Di istana juga ada ajudan lain, masing-masing dua dari Korps Wanita Angkatan Darat, Angkatan Laut, dan Angkatan Udara. Semuanya berseragam. Nitri satu-satunya ajudan yang tak berseragam karena tugasnya lebih untuk mendampingi Bung Karno di istana, menyiapkan makanan, minuman, serta obat.

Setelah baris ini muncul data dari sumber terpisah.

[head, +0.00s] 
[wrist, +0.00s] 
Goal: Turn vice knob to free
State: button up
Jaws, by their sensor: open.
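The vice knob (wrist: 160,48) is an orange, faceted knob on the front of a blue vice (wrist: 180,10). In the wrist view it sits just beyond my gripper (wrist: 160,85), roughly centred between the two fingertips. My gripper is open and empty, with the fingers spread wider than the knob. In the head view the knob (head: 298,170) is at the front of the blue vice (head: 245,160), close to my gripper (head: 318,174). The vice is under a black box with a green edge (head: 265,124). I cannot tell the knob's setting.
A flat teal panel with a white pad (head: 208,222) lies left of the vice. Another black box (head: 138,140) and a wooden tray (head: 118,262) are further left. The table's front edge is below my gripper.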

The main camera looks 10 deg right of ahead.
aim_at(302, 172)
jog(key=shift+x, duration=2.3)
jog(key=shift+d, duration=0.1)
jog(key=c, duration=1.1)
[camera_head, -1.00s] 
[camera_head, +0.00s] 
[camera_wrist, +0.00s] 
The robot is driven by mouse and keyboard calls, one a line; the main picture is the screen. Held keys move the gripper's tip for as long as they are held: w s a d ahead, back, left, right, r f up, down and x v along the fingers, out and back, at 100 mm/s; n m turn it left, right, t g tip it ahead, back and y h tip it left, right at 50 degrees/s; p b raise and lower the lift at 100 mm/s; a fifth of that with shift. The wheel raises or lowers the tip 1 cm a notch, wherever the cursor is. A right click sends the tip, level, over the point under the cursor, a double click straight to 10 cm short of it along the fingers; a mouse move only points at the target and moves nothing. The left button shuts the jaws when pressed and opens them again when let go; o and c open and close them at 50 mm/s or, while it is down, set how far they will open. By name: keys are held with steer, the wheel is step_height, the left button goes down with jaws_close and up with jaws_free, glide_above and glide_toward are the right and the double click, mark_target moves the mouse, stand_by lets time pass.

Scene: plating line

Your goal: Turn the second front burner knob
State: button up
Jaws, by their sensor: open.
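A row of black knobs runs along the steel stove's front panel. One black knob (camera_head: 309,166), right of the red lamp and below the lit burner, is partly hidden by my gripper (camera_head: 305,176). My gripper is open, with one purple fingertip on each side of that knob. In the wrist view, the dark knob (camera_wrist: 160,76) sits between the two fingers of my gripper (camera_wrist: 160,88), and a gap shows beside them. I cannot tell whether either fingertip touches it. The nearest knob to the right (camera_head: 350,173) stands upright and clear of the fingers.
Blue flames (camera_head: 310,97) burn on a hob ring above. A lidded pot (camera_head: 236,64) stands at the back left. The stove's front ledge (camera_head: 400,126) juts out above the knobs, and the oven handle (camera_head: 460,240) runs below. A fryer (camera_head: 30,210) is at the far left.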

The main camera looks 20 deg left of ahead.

Pekerjaan Nitri dimulai pada pukul enam pagi untuk mencari kue-kue jajan pasar kesukaan Bung Karno. "Beliau paling suka lemper ayam yang daging ayamnya diopor, disuwir-suwir, dan lempernya digulung dengan daun pisang hijau pupus. Juga hunkue tak berwarna yang di dalamnya ada pisang kepok," tutur Nitri. "Beliau suka sekali sayur lodeh bari, ini sayur lodeh yang sudah tiga hari."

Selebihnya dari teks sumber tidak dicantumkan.